***** Raw data *****
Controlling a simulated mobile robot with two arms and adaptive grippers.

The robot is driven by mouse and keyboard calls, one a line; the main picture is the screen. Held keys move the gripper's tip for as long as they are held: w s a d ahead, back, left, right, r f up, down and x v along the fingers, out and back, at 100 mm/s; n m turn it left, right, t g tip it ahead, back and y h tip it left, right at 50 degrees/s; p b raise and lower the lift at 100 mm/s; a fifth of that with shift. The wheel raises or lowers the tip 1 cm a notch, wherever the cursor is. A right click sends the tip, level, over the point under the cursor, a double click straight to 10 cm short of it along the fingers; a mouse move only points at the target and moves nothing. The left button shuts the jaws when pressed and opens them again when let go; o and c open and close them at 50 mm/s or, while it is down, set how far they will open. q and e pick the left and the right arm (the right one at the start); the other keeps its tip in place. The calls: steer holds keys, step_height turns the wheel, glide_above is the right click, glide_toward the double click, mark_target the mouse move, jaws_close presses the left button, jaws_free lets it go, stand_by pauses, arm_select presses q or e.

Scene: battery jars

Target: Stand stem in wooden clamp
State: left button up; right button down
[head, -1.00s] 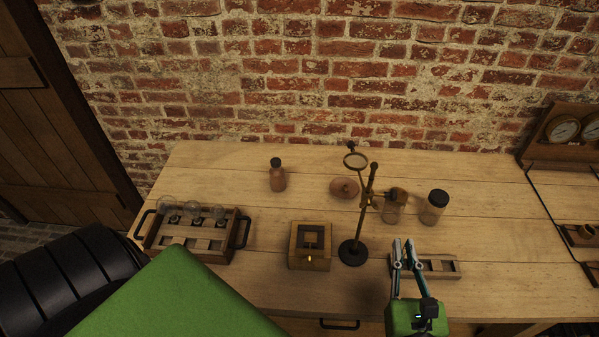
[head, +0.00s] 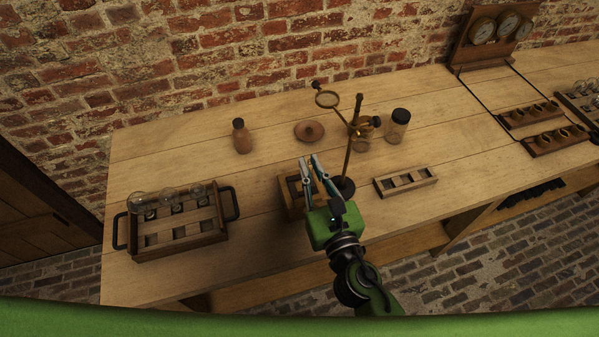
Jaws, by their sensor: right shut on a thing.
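The small square wooden block with a dark recess, which looks like the clamp (head: 287,189), sits at the middle of the bench near its front. My right gripper hides much of it. My right gripper (head: 311,162) is shut, with its blue-grey fingers over the right part of the clamp. The stem held between its fingers is too small or hidden to make out. I cannot tell whether it touches the clamp. My left gripper is not in view.
A brass stand with a magnifier (head: 354,138) rises just right of my gripper. A handled tray of glass bulbs (head: 180,242) stands at left, a wooden rack (head: 406,181) at right. A brown bottle (head: 241,137), round lid (head: 309,131) and black-capped jar (head: 397,127) stand behind.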

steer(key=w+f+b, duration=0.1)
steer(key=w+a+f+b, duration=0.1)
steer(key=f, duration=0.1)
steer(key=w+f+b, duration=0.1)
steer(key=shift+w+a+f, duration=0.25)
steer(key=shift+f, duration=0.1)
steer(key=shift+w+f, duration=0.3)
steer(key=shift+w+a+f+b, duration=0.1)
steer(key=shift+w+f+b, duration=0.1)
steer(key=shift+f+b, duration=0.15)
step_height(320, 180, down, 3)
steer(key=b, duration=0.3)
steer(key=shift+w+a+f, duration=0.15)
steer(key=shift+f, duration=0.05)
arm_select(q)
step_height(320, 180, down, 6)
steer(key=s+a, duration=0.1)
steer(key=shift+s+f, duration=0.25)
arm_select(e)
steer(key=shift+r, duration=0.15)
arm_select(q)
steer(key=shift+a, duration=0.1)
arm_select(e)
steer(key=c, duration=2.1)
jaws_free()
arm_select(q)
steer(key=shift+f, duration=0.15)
*****
Within the listing above, extract exactly the lines that run from the one containing "Target: Stand stem in wooden clamp" through the one containing "[head, +0.00s]", excluding any pictures.

Target: Stand stem in wooden clamp
State: left button up; right button down
[head, -1.00s] 
[head, +0.00s] 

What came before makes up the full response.